## WHAT TO DO
Go through the entries below and pick out every line with "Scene".

--- Start ---

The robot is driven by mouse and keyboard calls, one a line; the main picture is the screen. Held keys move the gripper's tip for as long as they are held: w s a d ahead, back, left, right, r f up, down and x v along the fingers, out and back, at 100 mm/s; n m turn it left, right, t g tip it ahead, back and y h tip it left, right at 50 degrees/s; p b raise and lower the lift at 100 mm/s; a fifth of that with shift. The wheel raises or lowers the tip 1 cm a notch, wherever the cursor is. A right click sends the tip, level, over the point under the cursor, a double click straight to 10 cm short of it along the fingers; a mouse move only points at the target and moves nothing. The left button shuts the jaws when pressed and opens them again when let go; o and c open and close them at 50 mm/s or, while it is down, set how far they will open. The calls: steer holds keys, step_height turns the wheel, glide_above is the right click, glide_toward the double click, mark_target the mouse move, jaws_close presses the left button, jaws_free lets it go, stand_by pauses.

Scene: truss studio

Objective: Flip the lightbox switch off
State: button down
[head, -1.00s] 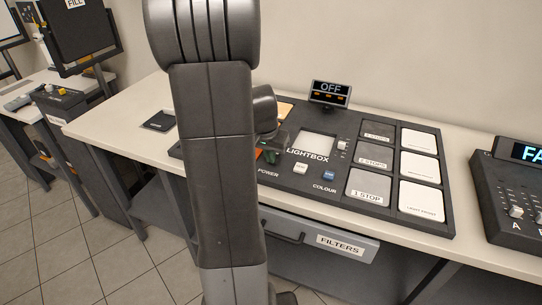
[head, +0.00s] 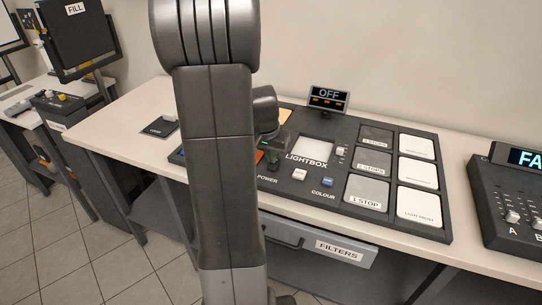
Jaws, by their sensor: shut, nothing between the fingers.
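The lightbox (head: 316,149) is a dark panel with a pale square window, lying on the long white table. Its small display (head: 329,98) reads OFF, with orange marks below. The POWER switch (head: 272,166) is a small dark part above the POWER label, with a bit of red beside it. My gripper (head: 276,146) is shut and empty, pointing down just above and behind the switch. My arm hides part of the gripper and the panel left of it. I cannot tell whether the gripper touches the switch, or which way the switch is tilted.
A white button (head: 299,174) and a blue COLOUR button (head: 328,181) sit right of the switch. Filter plates (head: 365,192) and white cards (head: 417,205) fill the right side. A FILTERS drawer (head: 333,251) is below. A fader console (head: 509,205) stands at the far right.

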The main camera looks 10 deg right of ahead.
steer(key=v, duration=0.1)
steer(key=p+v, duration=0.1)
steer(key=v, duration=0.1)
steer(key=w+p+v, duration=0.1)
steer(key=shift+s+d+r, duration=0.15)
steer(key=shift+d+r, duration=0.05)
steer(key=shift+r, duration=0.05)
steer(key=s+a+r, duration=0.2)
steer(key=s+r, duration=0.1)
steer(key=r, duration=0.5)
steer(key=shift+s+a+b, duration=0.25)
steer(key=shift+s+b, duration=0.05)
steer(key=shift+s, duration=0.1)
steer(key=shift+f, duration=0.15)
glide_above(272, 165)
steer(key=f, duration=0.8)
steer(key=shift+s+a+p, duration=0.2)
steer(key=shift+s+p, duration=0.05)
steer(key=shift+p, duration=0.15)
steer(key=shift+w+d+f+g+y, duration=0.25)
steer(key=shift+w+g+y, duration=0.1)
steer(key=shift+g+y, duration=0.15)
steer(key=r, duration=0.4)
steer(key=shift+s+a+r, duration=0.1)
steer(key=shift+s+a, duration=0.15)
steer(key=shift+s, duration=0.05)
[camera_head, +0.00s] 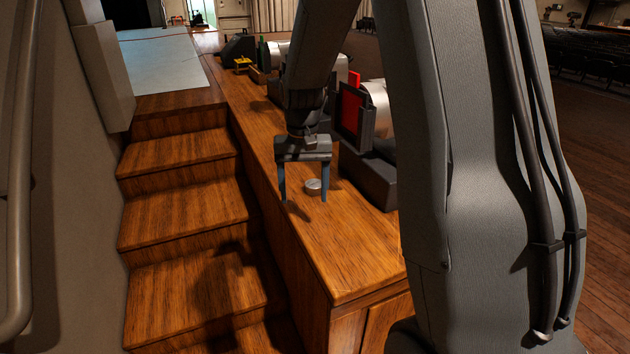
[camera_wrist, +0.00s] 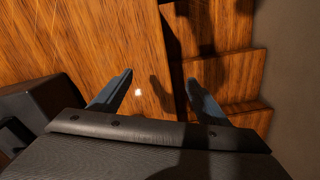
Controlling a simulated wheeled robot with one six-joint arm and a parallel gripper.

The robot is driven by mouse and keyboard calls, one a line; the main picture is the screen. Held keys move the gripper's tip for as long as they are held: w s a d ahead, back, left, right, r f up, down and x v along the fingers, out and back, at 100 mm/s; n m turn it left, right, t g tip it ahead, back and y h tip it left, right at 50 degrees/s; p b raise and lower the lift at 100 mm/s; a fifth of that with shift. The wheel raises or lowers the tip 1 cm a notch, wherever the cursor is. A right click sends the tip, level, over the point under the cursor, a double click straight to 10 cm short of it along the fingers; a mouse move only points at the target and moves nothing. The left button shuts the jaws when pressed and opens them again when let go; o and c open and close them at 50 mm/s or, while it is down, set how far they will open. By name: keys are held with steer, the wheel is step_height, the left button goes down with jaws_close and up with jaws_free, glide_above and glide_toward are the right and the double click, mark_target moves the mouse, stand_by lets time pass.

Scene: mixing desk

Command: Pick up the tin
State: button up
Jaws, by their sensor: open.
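The tin (camera_head: 313,186) is a small, round, silvery thing on the wooden desk top (camera_head: 352,250). My gripper (camera_head: 303,200) is open and empty, pointing down over the desk. In the head view the tin shows between its two blue-grey fingers, close to the right one. In the wrist view, my gripper (camera_wrist: 159,77) has its fingers spread wide. A small bright spot (camera_wrist: 138,92) shows between them, nearer the left finger; I cannot tell whether it is the tin. The gap between fingertips and desk is hard to judge.
Wooden steps (camera_head: 190,208) descend left of the desk's edge. A dark box-like unit (camera_head: 370,180) stands right of the gripper, with a red panel (camera_head: 350,108) behind. A small yellow thing (camera_head: 242,63) is farther back. The desk's near end is clear.

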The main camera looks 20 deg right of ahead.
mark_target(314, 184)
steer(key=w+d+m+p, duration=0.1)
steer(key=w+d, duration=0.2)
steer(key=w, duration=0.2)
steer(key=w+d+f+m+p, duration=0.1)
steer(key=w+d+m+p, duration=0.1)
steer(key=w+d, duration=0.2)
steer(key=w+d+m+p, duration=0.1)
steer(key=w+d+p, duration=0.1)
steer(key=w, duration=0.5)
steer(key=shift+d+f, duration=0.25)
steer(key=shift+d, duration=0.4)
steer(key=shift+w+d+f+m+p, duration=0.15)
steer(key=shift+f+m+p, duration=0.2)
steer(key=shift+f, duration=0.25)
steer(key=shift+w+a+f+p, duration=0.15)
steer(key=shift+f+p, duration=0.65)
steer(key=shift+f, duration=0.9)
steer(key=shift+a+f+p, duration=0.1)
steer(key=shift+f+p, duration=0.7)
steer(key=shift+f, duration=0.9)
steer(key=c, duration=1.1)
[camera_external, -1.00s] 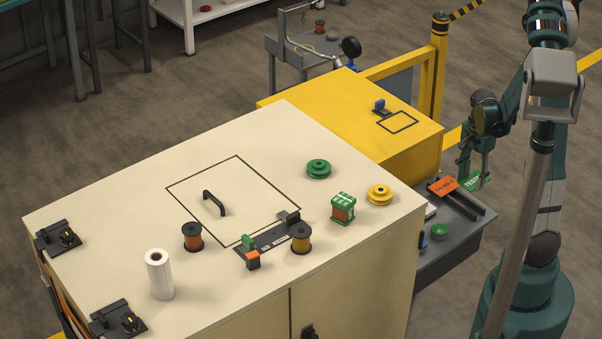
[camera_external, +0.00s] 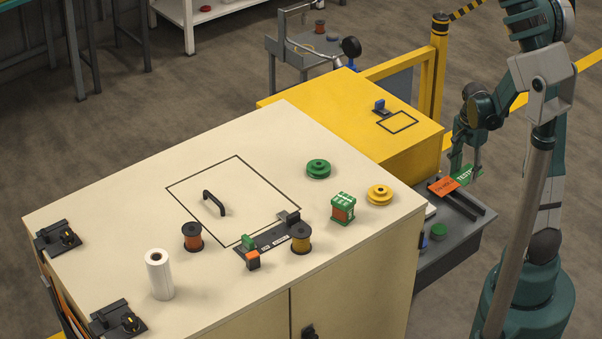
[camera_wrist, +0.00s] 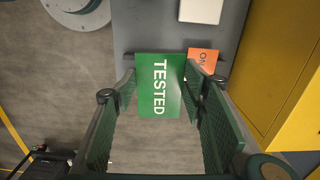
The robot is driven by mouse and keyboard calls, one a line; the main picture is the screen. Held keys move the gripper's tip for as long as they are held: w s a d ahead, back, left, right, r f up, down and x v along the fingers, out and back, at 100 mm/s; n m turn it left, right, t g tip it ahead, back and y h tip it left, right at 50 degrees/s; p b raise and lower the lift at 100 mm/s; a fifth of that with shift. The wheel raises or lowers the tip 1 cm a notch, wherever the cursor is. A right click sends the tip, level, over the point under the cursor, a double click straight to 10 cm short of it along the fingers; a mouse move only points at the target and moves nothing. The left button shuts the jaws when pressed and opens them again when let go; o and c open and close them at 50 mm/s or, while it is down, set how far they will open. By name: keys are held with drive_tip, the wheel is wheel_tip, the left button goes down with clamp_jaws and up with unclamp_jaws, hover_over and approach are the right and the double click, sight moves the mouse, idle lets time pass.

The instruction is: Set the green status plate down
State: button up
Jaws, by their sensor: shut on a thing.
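The green status plate (camera_external: 466,174), lettered TESTED, is in my gripper (camera_external: 470,163) above the grey side shelf at the right. In the wrist view the green plate (camera_wrist: 161,86) lies between the two fingers of my gripper (camera_wrist: 158,90), which are shut on it. An orange plate (camera_external: 443,186) stands just left of the green one. In the wrist view the orange plate (camera_wrist: 201,60) is partly hidden behind the green plate and the right finger. I cannot tell whether the green plate touches the shelf.
The grey shelf (camera_external: 460,240) carries dark rails (camera_external: 466,200), a green knob (camera_external: 438,230) and a pale block (camera_wrist: 202,10). The yellow cabinet (camera_external: 350,110) stands close on its left. The cream cabinet (camera_external: 120,220) holds several spools and parts. Open floor lies beyond the shelf.

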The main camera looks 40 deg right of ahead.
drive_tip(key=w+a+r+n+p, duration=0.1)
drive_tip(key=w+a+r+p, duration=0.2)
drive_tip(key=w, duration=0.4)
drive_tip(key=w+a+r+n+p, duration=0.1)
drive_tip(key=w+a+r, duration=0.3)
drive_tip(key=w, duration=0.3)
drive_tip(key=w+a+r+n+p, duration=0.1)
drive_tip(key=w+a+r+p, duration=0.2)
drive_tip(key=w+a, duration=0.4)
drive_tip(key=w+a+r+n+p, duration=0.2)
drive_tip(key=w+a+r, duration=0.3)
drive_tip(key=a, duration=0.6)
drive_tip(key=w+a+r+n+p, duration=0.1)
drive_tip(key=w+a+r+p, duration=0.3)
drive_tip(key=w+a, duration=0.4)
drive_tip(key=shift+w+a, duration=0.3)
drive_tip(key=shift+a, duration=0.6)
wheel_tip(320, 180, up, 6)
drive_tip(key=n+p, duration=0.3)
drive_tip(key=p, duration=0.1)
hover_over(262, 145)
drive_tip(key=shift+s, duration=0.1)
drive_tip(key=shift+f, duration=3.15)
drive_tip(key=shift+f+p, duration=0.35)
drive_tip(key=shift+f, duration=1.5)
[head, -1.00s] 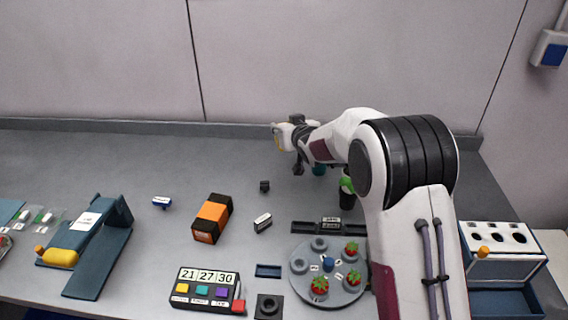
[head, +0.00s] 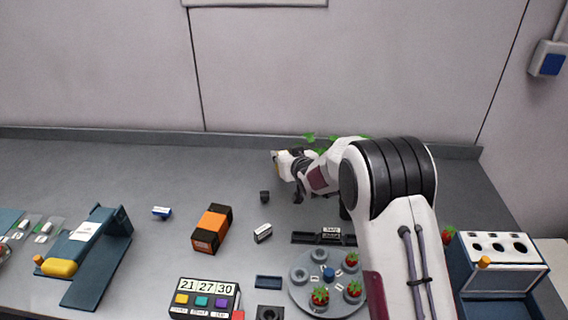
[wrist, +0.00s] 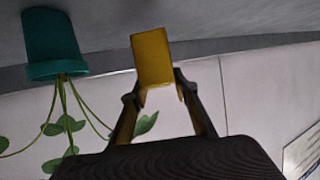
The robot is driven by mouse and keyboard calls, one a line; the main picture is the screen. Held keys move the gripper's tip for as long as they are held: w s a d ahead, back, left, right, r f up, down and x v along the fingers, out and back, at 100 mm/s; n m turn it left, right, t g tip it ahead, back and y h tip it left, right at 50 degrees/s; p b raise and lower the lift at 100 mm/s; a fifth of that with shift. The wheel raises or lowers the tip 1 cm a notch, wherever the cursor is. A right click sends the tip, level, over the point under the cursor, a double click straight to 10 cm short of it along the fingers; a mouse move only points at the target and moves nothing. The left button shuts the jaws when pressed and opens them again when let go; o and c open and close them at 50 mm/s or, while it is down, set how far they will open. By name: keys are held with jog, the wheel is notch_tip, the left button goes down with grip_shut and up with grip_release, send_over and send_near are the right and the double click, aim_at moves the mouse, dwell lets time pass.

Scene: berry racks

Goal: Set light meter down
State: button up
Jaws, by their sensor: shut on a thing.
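The light meter shows as a yellow boxy thing (wrist: 153,58) in the wrist view, held between the two dark fingertips of my gripper (wrist: 160,88). The wrist view is upside down, with the grey table along its top and the wall below. The meter is seen against the table's back edge; I cannot tell whether it touches the table.
A teal pot (wrist: 52,45) with a trailing plant is beside my gripper. A small dark cube (head: 265,196), an orange and black block (head: 212,229) and a white-topped piece (head: 263,233) lie in front. A round grey tray (head: 298,297) holds strawberries. The back left of the table is clear.

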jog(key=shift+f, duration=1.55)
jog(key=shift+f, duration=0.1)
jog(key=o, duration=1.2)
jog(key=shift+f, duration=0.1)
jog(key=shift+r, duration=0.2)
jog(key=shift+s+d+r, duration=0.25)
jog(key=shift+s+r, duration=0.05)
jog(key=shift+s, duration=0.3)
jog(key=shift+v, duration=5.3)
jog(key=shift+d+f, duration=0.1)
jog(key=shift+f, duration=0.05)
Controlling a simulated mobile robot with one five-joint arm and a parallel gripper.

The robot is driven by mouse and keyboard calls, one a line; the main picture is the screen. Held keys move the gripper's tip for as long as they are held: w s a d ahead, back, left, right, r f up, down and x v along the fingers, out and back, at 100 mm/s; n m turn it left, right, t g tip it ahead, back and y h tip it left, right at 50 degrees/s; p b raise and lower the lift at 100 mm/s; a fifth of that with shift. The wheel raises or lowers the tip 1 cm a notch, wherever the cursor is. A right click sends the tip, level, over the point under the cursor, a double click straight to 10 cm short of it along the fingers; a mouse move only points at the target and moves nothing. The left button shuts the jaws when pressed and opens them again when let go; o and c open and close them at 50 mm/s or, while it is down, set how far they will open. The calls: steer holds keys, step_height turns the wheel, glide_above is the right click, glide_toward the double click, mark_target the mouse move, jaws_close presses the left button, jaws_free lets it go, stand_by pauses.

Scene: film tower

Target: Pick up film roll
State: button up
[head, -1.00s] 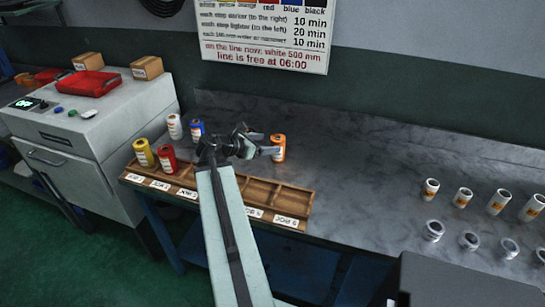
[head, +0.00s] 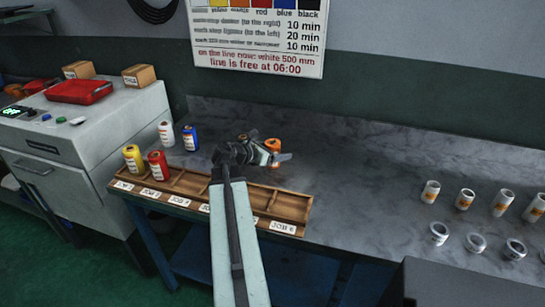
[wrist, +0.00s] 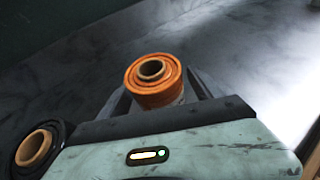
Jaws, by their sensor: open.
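An orange film roll (head: 273,144) stands on the grey bench, partly hidden by my gripper (head: 277,158). In the wrist view the orange roll (wrist: 154,84) is upright, its hollow core facing the camera, between the open fingers of my gripper (wrist: 162,92). Whether a finger touches it I cannot tell. A black roll (wrist: 36,150) stands to the left in the wrist view, beside my gripper's body. White (head: 166,133), blue (head: 190,138), yellow (head: 134,158) and red (head: 157,164) rolls stand to the left.
A wooden tray with labelled compartments (head: 291,207) lies along the bench's front edge. Several small white rolls (head: 465,199) stand at the right. A machine (head: 100,120) with a red tray (head: 80,91) is at the left. The bench (head: 360,180) between is clear.

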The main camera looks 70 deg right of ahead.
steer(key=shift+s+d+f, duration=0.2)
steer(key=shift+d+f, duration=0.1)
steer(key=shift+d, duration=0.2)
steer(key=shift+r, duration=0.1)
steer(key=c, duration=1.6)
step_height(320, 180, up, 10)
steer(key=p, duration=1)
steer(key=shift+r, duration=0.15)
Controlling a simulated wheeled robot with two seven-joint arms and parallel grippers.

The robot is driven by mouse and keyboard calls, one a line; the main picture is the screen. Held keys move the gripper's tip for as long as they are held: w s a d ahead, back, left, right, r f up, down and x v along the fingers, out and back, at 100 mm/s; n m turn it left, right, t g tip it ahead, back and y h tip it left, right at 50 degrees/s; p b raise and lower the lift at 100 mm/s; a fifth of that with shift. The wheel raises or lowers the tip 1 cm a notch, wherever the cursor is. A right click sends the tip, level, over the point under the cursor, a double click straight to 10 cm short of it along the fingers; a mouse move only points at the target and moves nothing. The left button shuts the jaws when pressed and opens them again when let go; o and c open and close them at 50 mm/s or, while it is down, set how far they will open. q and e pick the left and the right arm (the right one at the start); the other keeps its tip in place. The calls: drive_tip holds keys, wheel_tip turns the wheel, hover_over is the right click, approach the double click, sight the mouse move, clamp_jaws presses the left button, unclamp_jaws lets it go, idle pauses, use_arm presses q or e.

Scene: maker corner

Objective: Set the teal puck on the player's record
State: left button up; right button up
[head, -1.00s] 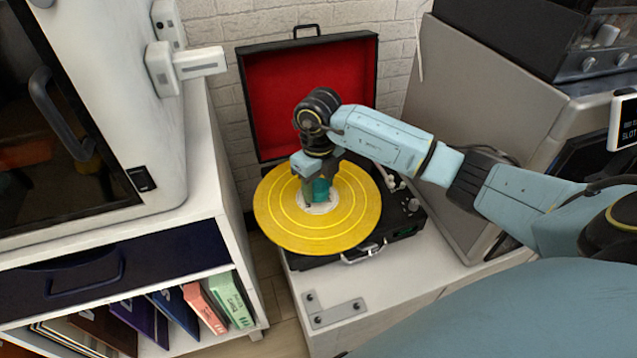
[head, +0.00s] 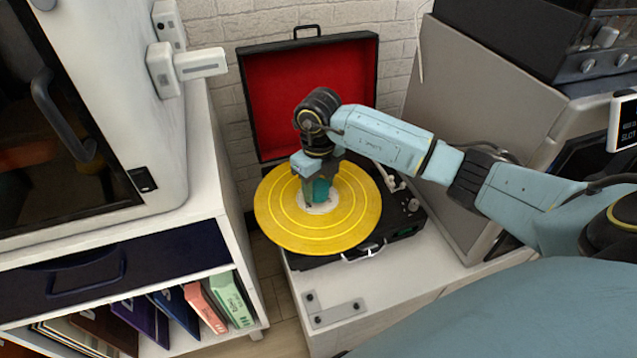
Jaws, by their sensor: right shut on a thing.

--- End ---

## WRITTEN SOLUTION
Scene: truss studio
Scene: mixing desk
Scene: berry racks
Scene: film tower
Scene: maker corner

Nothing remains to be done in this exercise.